When he entered Primary school. He did not seem to have much problem with Chinese, judging by his results. He also does not go for any enrichment class. He is really a paradox. While it seems like there are a lot of things he does not know, yet he seems to be doing pretty fine in school. Of course, it is still early days and we can only really tell whether he is really going to be ok or not when he reaches Primary 3. I am hoping that with a little coaching, his innate aptitude for language will eventually carry him through.
I have already shared about how I ended up teaching the youngest boy myself instead of sending him to preschool. I have also shared about how I am teaching him Chinese. In summary, I decided I had to do something about his Chinese. I had to avoid making all the mistakes I made with the two older boys. So one baby step at a time. I started with reading lots and lots of Chinese story books to him. I also taught him to recognise many Chinese characters. In terms of getting him to speak Mandarin, I am still at point zero. With two older brothers and a father who speak English with him at home, I am fighting a losing battle. Again, this boy only speaks when he wants to, which is almost never. However, when he does, he speaks accurately, not like a westerner trying to speak Mandarin. I attribute it to the exposure he gets through all the reading. In terms of spoken language, he is still at Point Zero. He needs to practise and open his mouth.

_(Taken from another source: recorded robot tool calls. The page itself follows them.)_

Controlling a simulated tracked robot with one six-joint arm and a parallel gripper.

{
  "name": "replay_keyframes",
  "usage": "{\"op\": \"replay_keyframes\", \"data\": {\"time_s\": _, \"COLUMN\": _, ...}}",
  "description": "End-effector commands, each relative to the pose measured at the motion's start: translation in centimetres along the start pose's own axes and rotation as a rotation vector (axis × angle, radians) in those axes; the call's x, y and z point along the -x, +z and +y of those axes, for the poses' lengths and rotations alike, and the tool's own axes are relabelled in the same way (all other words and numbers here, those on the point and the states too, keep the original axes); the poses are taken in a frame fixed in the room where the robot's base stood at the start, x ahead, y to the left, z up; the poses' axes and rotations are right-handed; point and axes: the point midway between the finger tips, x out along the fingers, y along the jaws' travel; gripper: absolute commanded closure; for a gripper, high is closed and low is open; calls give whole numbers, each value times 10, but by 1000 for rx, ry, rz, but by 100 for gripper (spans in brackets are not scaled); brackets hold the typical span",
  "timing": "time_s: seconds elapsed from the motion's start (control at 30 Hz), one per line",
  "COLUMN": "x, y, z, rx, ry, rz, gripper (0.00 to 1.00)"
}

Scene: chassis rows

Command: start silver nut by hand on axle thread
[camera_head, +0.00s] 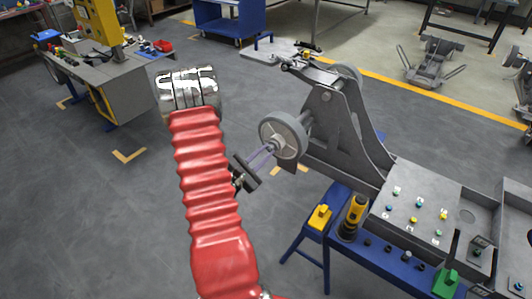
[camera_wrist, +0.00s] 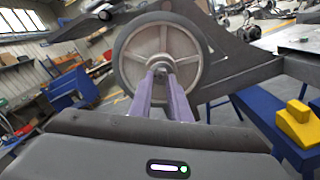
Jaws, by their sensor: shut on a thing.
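My gripper (camera_head: 270,149) reaches toward a grey spoked wheel (camera_head: 291,125) on the side of the grey chassis frame (camera_head: 333,130). In the wrist view its two purple fingers (camera_wrist: 162,74) come together at the wheel's hub and are shut on a small metal piece, the silver nut (camera_wrist: 160,68). The wheel (camera_wrist: 135,62) fills the upper middle of that view, with a dark tyre and pale spokes. The fingertips are in line with the hub. The axle thread is hidden behind the nut and fingers, so I cannot tell whether the nut touches it.
My red-sleeved arm covers the middle left of the head view. A blue bench (camera_head: 345,246) with a grey parts panel (camera_head: 425,207) stands at the right. A yellow block (camera_head: 320,216) lies on the blue stand. Open floor (camera_head: 95,215) is at the left.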

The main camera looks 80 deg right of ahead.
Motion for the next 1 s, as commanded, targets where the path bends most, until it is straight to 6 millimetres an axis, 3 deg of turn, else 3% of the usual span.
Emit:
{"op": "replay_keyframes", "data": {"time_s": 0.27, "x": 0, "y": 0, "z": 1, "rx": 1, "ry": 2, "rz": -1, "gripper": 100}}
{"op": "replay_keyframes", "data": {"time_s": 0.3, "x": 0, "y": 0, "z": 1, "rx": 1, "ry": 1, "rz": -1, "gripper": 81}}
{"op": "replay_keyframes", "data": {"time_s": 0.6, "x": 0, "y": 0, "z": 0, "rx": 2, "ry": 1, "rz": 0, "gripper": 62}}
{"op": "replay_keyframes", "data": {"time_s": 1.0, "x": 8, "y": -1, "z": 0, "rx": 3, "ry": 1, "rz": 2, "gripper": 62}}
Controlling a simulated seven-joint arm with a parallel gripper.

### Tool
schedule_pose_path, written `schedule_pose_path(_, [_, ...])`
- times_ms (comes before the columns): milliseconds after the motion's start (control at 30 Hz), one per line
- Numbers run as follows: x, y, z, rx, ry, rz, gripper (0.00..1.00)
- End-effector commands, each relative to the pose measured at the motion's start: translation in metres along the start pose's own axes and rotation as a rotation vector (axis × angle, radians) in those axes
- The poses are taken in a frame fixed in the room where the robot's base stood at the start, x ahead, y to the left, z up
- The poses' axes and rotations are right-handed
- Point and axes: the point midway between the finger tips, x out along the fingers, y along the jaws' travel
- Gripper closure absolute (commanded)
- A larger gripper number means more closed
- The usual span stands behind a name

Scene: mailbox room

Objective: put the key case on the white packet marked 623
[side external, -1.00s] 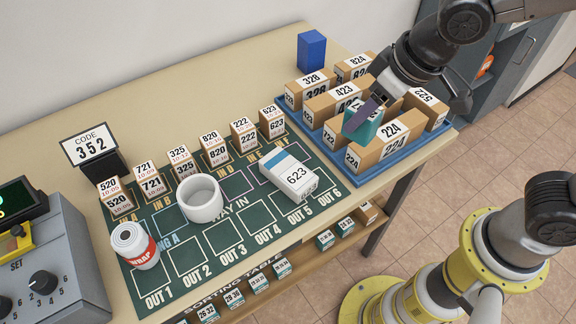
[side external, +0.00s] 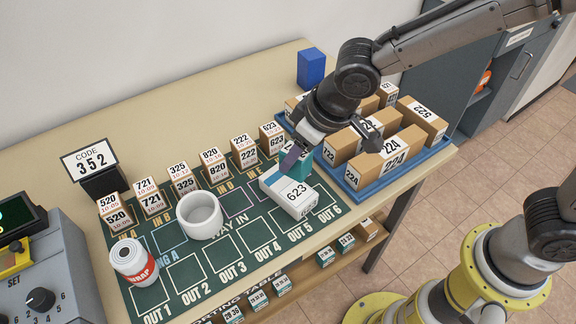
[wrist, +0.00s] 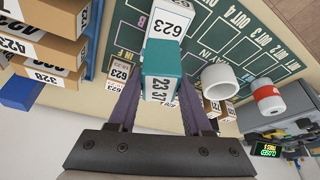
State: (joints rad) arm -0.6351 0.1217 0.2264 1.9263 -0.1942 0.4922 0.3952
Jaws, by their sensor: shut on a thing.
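The key case is a teal box with a white label (side external: 304,160). My gripper (side external: 291,159) is shut on it, and the purple fingers hide part of it in the side view. In the wrist view the case (wrist: 160,62) sits between the two fingers. The white packet marked 623 (side external: 289,194) has a blue stripe and lies on the green mat. It also shows in the wrist view (wrist: 170,20), just past the case. The case is over or beside the packet's far edge; I cannot tell whether they touch.
Several numbered brown boxes stand in a row behind the packet, one marked 623 (side external: 270,137) close to my gripper. A blue tray (side external: 371,194) with brown boxes is at the right. A white cup (side external: 199,216) and a can (side external: 134,262) stand at the left.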

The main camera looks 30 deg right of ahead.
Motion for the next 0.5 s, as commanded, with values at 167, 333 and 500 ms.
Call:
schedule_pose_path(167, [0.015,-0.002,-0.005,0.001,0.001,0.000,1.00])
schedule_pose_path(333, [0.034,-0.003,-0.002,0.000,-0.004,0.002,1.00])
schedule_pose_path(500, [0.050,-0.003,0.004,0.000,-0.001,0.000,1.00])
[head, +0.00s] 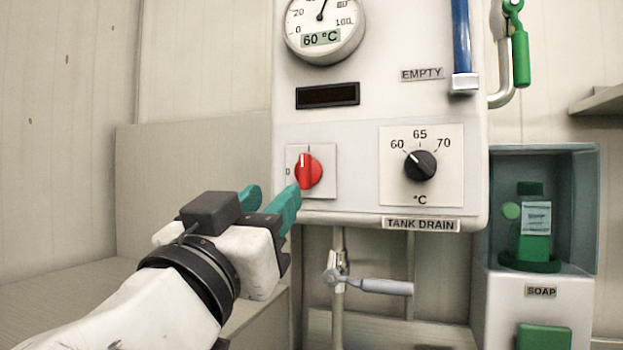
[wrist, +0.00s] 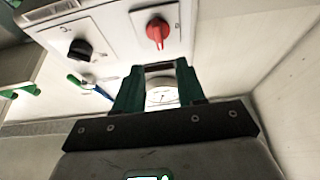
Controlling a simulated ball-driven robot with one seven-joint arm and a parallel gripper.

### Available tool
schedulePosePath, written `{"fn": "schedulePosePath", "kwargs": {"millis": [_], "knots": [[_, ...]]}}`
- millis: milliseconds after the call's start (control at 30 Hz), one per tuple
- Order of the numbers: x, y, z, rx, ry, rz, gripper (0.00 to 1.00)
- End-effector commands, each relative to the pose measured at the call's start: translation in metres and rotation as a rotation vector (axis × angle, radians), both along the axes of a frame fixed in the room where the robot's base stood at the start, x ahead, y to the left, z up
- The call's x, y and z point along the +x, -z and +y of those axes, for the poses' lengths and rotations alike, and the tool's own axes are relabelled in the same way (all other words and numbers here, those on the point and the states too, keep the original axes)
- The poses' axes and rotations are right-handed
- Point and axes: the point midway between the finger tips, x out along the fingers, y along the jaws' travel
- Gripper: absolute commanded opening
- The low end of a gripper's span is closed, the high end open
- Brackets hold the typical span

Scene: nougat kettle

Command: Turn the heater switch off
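The heater switch, a red rotary knob (head: 308,171) on a white plate, sits at the lower left of the panel. Its grip stands about upright, toward the "I" mark above; a "0" mark is at its left. It also shows in the wrist view (wrist: 157,31), beyond the fingertips. My gripper (head: 270,196) is to the left of and slightly below the knob, its two teal fingers apart with nothing between them. In the wrist view my gripper (wrist: 157,68) is open, and a gap shows between it and the knob.
A black temperature dial (head: 421,166) marked 60, 65, 70 is right of the switch. A gauge (head: 324,28) reading 60 °C is above. A grey-handled drain valve (head: 372,286) hangs below the panel. A soap dispenser (head: 535,230) stands right.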

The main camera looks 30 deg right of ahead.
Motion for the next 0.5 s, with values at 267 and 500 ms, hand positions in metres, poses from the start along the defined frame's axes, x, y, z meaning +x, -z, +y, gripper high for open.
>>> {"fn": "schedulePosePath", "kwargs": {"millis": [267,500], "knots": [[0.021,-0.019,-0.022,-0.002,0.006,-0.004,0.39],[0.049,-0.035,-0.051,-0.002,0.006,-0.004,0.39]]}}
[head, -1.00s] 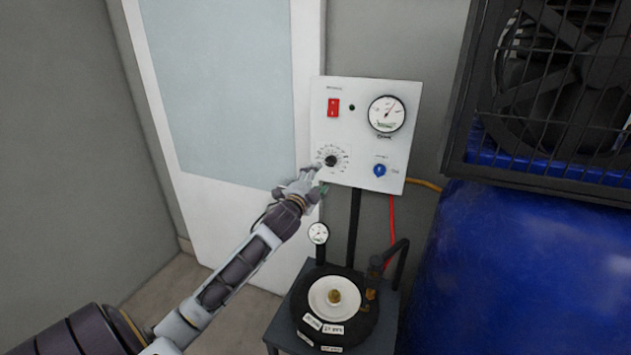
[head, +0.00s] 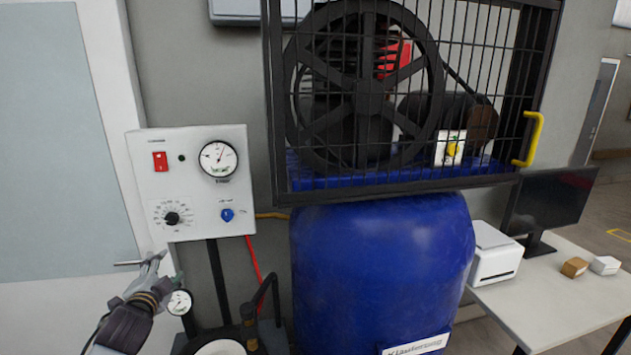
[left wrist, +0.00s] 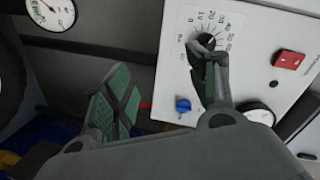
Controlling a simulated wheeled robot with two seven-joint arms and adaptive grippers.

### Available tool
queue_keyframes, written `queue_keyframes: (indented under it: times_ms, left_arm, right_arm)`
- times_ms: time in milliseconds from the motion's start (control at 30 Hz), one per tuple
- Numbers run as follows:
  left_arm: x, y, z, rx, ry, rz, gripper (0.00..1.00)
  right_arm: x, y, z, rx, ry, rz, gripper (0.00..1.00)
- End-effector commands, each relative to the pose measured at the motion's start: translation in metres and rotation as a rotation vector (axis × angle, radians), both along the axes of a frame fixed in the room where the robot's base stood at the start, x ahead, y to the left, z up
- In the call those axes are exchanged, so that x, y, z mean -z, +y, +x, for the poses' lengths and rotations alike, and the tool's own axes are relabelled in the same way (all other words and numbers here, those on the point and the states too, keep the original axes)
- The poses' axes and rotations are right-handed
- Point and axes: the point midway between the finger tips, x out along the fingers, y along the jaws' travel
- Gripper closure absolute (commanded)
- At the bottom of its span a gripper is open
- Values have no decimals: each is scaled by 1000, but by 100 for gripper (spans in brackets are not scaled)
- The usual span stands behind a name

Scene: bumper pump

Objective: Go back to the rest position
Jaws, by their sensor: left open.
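My left gripper (head: 158,277) is at the lower left of the head view, in front of the door and just below and left of the white control panel (head: 205,190). In the left wrist view its two green-padded fingers (left wrist: 160,92) are spread apart with nothing between them. One finger overlaps the black dial knob (left wrist: 208,42) in that view; I cannot tell whether they touch. The knob (head: 172,219) shows clear in the head view. The panel also bears a red switch (head: 160,161), a round gauge (head: 218,158) and a blue knob (head: 227,215). My right gripper does not show.
Below the panel stand a small gauge (head: 179,302) and a pump vessel, partly cut off. A white table (head: 560,300) with a monitor (head: 552,205) and small boxes is at right.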

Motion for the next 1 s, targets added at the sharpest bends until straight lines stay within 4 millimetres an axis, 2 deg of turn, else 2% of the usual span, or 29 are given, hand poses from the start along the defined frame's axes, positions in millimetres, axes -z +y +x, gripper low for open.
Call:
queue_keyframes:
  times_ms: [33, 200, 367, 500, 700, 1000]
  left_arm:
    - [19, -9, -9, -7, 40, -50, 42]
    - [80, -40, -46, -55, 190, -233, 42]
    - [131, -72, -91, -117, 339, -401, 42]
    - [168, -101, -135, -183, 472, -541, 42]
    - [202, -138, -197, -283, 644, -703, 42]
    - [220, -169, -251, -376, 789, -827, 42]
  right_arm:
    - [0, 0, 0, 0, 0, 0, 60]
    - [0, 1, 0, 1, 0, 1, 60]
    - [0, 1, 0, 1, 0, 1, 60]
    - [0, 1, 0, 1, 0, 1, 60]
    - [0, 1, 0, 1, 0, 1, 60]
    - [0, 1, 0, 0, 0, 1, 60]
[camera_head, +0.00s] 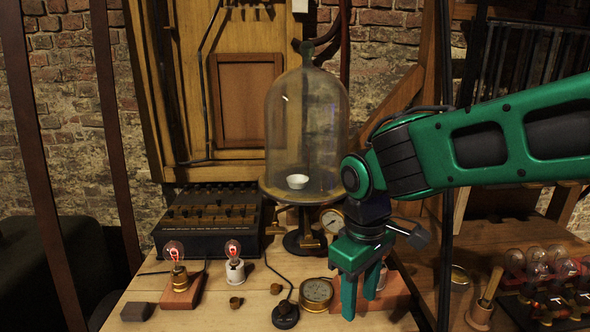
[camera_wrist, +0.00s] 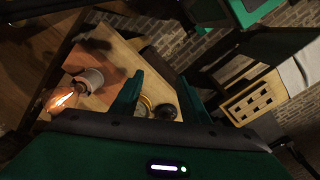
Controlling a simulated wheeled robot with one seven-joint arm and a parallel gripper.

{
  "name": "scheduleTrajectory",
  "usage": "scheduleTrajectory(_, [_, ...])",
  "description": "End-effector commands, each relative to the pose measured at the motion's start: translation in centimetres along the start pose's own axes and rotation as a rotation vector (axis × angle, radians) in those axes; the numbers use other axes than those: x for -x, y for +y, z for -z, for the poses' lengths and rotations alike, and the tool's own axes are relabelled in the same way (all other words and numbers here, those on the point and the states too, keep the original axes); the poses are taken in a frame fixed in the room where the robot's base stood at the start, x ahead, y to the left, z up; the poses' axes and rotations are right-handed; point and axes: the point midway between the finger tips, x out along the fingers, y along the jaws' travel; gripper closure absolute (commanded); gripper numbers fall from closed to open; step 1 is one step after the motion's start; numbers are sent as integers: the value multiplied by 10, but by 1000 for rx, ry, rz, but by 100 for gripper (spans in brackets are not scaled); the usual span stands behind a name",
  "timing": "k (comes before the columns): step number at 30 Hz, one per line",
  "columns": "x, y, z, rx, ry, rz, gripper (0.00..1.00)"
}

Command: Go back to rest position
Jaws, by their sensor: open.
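My gripper (camera_head: 360,292) is green and points down over the front of the wooden table (camera_head: 230,312), right of a round brass gauge (camera_head: 316,291). Its two fingers are apart, with nothing seen held between them. In the wrist view my gripper (camera_wrist: 160,98) also shows spread fingers, with a brass-rimmed round item and a black knob (camera_wrist: 166,112) beyond them. A reddish wooden block (camera_head: 398,292) with a white part stands behind the gripper, partly hidden. A lit bulb (camera_wrist: 62,98) in a white socket shows at the left in the wrist view.
A glass bell jar (camera_head: 306,120) on a stand holds a small white dish. Two lit bulbs (camera_head: 174,251) (camera_head: 233,248) and a dark key box (camera_head: 208,218) stand to the left. A rack of bulbs (camera_head: 540,262) is at the right.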

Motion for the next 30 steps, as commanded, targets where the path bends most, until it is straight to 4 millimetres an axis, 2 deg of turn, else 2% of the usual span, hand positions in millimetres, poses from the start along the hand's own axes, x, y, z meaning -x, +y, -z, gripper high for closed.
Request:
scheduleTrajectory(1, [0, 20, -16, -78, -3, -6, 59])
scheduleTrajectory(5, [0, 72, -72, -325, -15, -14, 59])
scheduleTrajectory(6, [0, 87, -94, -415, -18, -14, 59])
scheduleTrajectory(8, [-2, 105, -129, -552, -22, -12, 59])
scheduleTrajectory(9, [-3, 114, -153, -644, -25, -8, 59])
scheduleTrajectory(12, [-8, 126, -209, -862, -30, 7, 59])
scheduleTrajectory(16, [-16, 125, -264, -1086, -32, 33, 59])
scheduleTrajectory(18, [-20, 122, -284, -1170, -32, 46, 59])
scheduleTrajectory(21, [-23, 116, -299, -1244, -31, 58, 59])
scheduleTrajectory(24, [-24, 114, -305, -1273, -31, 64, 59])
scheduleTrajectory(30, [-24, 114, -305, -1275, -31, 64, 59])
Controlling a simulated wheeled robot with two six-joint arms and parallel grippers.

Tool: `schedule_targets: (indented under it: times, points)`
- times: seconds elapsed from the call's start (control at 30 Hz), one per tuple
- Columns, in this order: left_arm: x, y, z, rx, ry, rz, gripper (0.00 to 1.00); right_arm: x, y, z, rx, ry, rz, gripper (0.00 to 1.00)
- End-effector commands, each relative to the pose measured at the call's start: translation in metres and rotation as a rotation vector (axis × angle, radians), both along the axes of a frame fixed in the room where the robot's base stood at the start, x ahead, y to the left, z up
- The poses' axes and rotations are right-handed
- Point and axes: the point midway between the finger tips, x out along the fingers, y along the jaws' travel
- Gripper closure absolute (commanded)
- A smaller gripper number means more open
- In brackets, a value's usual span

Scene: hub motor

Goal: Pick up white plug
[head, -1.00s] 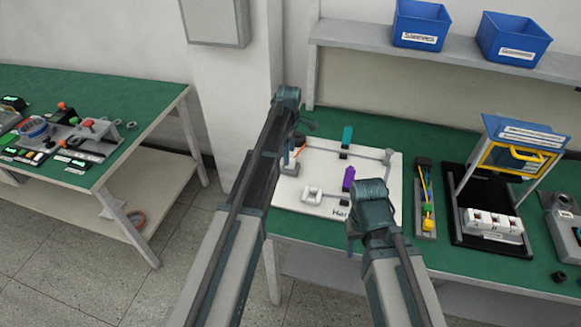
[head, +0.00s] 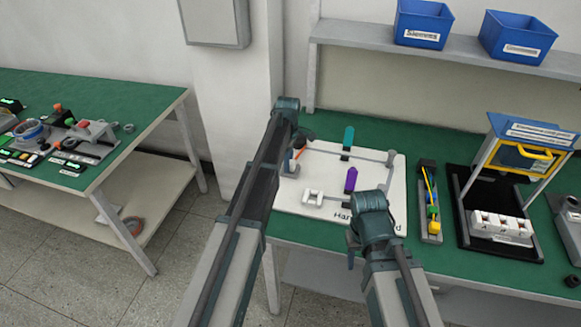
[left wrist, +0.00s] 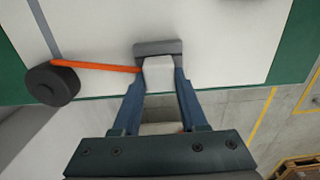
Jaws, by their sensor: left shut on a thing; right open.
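My left gripper (left wrist: 160,78) is shut on a white block that looks like the white plug (left wrist: 158,72). The plug's far end meets a grey holder (left wrist: 158,47) on the white board, and an orange wire (left wrist: 110,67) runs beside it to the left. My right gripper (head: 352,246) is open and empty near the board's front right edge.
The white board (head: 384,177) lies on the green table and carries a purple piece (head: 351,180), a teal piece (head: 348,138) and a white clip (head: 313,198). To its right are a narrow tray (head: 430,205) and a black stand with white blocks (head: 500,228).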

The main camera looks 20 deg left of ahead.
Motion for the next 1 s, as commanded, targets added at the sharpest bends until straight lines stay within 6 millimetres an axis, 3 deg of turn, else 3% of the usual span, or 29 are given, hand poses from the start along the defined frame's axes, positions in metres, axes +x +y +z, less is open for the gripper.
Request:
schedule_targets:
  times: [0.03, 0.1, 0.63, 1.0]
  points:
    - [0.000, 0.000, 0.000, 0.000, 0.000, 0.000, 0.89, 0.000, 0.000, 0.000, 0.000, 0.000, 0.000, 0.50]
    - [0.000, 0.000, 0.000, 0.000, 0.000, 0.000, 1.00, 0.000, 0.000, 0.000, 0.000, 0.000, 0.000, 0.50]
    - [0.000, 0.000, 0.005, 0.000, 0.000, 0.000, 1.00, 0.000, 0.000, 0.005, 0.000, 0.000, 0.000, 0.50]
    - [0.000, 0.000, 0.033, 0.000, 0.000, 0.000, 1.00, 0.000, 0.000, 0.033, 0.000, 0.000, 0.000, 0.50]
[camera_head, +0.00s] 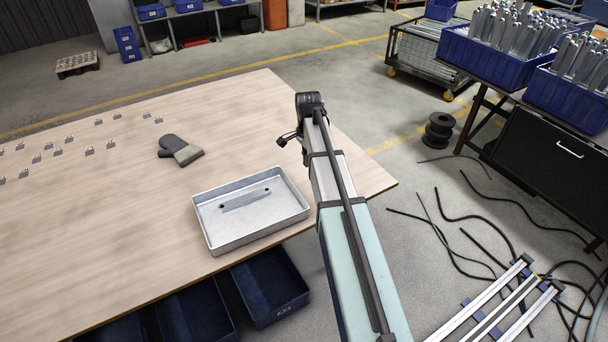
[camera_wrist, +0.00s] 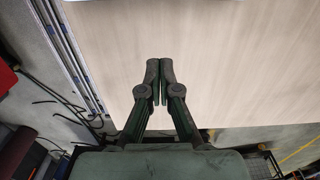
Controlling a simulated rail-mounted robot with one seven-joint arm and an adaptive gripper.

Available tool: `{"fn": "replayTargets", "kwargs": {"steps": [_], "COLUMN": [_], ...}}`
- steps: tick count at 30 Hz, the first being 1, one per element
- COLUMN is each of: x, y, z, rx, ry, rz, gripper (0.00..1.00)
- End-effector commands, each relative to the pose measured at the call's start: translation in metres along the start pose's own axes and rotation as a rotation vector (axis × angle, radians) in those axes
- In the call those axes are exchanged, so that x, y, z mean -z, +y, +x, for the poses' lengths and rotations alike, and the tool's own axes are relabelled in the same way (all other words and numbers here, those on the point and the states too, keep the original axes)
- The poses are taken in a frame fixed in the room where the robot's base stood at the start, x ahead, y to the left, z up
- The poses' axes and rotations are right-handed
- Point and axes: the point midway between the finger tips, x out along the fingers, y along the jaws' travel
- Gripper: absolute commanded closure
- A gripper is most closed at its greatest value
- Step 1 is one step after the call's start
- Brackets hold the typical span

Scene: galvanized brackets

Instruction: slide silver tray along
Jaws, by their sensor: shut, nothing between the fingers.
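The silver tray (camera_head: 207,224) is a shallow rectangular metal tray near the front right edge of the wooden table (camera_head: 90,255). A pale metal bracket or handle-like piece (camera_head: 246,199) lies inside it. In the head view my gripper (camera_head: 285,139) is to the right of and beyond the tray, apart from it, and is partly hidden by my arm. In the wrist view my gripper (camera_wrist: 157,102) is shut and empty, its fingertips over the bare table top (camera_wrist: 220,60). The tray is not in the wrist view.
Several small metal brackets (camera_head: 58,152) are spread over the table's left. Blue bins (camera_head: 270,288) sit under the front edge. Bare table surrounds the tray to the left. Cables lie on the floor at right.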

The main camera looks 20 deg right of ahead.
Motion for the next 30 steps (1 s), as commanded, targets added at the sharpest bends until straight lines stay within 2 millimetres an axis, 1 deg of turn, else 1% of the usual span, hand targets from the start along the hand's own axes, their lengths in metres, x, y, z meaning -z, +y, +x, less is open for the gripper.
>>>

The great part is that he is not averse to Chinese due to the stories and the fact that he could recognise and read many characters. So fear is not a factor. He is even quite happy to practise tracing characters. At this point, I do not know how well this boy will turn out. He is my ‘experiment’ and I feel like what I am doing now is preparing the ground and sowing the seeds. We can only know how good the ground is, and how great the harvest will be, in a few years time.